Nicholas Ofczarek wurde 1971 in Wien als Sohn des Opernsängerpaars Roberta und Klaus Ofczarek geboren. 1994 engagierte ihn Claus Peymann ans Burgtheater. Von 2010 bis 2012 spielte er den Jedermann bei den Salzburger Festspielen, im November ist er in Ayad Akhtars Stück "Geächtet" am Burgtheater zu sehen. Mit David Schalko drehte er gerade den ORF-Krimi "Höhenstraße" und mit Lars Becker einen weiteren Kriminalfilm. Ofczarek ist mit Tamara Metelka, der Co-Leiterin des Max Reinhardt Seminars, verheiratet. Das Paar hat eine Tochter.

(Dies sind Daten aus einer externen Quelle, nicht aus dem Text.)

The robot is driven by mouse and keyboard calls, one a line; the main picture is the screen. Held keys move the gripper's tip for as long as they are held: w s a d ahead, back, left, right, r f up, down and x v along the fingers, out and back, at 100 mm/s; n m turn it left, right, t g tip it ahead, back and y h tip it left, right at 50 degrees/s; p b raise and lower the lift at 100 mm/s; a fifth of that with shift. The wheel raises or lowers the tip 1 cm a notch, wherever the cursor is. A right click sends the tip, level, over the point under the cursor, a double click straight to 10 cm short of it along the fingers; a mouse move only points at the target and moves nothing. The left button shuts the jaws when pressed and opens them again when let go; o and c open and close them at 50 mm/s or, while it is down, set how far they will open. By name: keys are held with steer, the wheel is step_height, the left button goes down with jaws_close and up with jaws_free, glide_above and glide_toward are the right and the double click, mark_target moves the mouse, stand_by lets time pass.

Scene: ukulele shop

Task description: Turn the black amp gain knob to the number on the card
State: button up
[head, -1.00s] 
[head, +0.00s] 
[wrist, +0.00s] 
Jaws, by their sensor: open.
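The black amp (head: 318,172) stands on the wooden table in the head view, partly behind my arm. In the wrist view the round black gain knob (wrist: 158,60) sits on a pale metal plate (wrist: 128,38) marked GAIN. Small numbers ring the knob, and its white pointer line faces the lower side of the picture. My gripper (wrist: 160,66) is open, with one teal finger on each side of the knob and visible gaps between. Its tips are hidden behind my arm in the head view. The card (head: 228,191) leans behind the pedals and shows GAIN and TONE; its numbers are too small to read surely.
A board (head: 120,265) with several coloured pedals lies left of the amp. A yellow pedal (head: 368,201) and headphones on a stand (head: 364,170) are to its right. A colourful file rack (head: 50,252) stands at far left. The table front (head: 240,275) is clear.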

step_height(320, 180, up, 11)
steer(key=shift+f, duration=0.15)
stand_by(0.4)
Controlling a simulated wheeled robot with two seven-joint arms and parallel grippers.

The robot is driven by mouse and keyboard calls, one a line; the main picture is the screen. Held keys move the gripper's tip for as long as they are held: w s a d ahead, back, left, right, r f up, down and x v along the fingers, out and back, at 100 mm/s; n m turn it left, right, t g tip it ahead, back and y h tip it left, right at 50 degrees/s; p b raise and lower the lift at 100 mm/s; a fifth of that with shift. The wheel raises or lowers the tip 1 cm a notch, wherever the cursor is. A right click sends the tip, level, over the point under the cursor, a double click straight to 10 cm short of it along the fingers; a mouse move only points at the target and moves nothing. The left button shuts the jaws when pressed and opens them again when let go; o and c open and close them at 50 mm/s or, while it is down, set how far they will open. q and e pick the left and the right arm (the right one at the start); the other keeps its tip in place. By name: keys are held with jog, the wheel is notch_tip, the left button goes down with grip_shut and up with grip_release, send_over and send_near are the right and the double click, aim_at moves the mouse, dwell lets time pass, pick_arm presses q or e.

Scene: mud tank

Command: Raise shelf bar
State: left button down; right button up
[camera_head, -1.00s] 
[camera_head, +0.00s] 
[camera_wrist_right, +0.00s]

Michael Maertens wurde 1963 als Sohn des deutschen Schauspielers Peter Maertens in Hamburg geboren und ist seit 2009 im Ensemble des Burgtheaters. Seine nächste Wiener Premiere ist Arthur Millers "Hexenjagd" im Dezember. In Philipp Stölzls zweiteiligem "Winnetou"-Fernsehfilm spielt er den Bösewicht Santer jr., mit Detlev Buck drehte er den dritten Teil des Kinderfilms "Bibi und Tina". Maertens ist mit der Schauspielerin Mavie Hörbiger verheiratet. Das Paar hat zwei Kinder.